Печалюсь и я об ушедших в мир иной друзьях студенческой поры. Один из них, Леша Преображенский, как и твой, Андрей, друг Cаша Тарнашевский — душа группы первым ушел от нас 33 года назад с его навечно замолчавшей гитарой на подходе к одной из пещер где-то в горах Кавказа…
В память о них:
Бараташвили Николоз
Цвет небесный, синий цвет
Цвет небесный, синий цвет,
Полюбил я с малых лет.
В детстве он мне означал
Синеву иных начал.
И теперь, когда достиг
Я вершины дней своих,
В жертву остальным цветам
Голубого не отдам.
Он прекрасен без прикрас.
Это цвет любимых глаз.
Это взгляд бездонный твой,
Напоенный синевой.
Это цвет моей мечты.
Это краска высоты.
В этот голубой раствор
Погружен земной простор.
Это легкий переход
В неизвестность от забот
И от плачущих родных
На похоронах моих.
Это синий негустой
Иней над моей плитой.
Это сизый зимний дым
Мглы над именем моим.
1841
Перевод Бориса Пастернака
Взял вот здесь: https://stihiolubvi.ru/baratashvili-nikoloz/cvet-nebesnyi-sinii-cvet.html
P.S. Что-то еще хотел сказать. Может быть, позднее сделаю копии с фотографий тех лет и еще что-нибудь напишу про своих любимых и дорогих. Навеяло. И, кажется, знаю, почему: сейчас суета вокруг предпраздничная — МГРИ, Горному институту и МИСиС исполняется 100 лет в эти дни. Им начало было положено созданием Горной Академии в 1918 г., которая позднее рассыпалась на несколько институтов. К перечисленным добавлю Торфяной институт и Юлин МИНХ ГП — «Губкинский».
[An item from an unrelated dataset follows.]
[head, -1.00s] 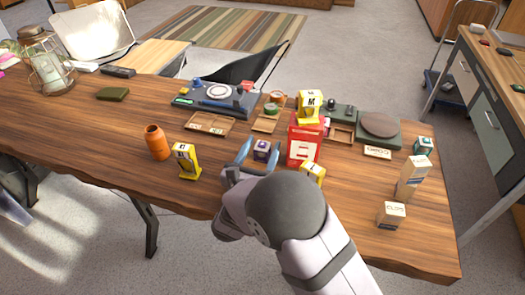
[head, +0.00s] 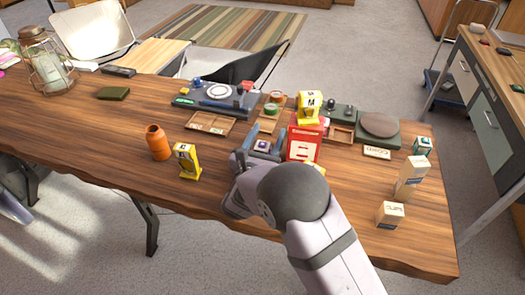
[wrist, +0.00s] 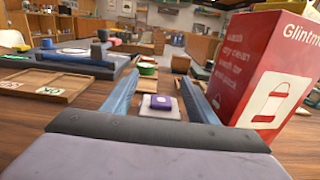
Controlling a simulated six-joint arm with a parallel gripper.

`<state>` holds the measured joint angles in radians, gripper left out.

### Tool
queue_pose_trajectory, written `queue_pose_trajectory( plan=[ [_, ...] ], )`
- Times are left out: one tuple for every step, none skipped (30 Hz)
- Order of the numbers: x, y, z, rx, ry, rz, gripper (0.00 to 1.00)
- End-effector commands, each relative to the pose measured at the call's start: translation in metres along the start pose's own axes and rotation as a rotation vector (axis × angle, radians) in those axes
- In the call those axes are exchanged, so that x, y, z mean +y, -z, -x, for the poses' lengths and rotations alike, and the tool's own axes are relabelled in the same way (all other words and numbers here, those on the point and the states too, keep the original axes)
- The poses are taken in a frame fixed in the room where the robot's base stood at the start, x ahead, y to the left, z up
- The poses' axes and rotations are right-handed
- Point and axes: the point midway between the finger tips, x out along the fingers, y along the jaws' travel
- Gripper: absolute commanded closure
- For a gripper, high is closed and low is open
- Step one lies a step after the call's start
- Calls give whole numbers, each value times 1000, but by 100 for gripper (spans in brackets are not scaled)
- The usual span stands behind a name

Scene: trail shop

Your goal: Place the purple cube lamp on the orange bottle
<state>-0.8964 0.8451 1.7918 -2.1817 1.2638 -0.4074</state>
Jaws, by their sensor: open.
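The purple cube lamp (head: 262,146) stands on the table, partly hidden by my gripper in the head view. The orange bottle (head: 158,142) stands upright on the table to the left, apart from my gripper.
A yellow-black block (head: 186,161) stands between bottle and gripper. A wooden tray (head: 210,124) lies behind. The table's left front is clear.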

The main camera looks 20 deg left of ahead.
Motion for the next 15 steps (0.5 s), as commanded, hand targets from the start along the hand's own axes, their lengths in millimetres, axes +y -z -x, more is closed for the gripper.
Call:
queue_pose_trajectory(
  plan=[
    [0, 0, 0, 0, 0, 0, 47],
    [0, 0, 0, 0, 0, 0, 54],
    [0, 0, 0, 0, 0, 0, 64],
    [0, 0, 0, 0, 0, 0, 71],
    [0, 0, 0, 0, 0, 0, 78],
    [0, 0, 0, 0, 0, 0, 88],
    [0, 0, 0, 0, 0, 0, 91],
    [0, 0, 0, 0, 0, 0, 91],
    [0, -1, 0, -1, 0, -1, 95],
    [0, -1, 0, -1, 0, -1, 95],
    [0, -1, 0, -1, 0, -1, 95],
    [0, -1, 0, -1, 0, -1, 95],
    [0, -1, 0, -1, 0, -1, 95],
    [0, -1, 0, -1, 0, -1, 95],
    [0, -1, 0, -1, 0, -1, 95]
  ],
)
Ося, спасибо большое за отзыв. Фильм «Осень» cмотрел примерно в то же время, что и ты, но не на картошке, а в нашем клубе МВТУ им. Баумана. Помнится, что тоже потом долго обсуждали, фильм необычный. Единственное, что не очень понравилось, это актеры в главных ролях, один из них Кулагин, если не ошибаюсь. Но это частное мнение
Да, Андрей, мне то время сейчас видится тем, о чем Виктор Цой пел: «Мы ждем перемен». Государство дозировало запретные темы в искусстве, литературе и кино, пытаясь брать их под контроль, но, как мы видим сейчас, безуспешно и топорно, из-за чего информация «об этом» доходила до молодежи в виде отражения в кривом зеркале. Однажды, женщина-куратор с Кафедры философии, а может быть даже политэкономии, пришла к нам на «сексуальный час» — воспитывать дипломников и давать советы по части вступления в брак. Комизм ситуации заключался в том, что парни из моей группы, включая меня, практически все уже были женаты, а девчонок у нас было очень мало — пятеро, по-моему, и те уже личную жизнь успели оформить…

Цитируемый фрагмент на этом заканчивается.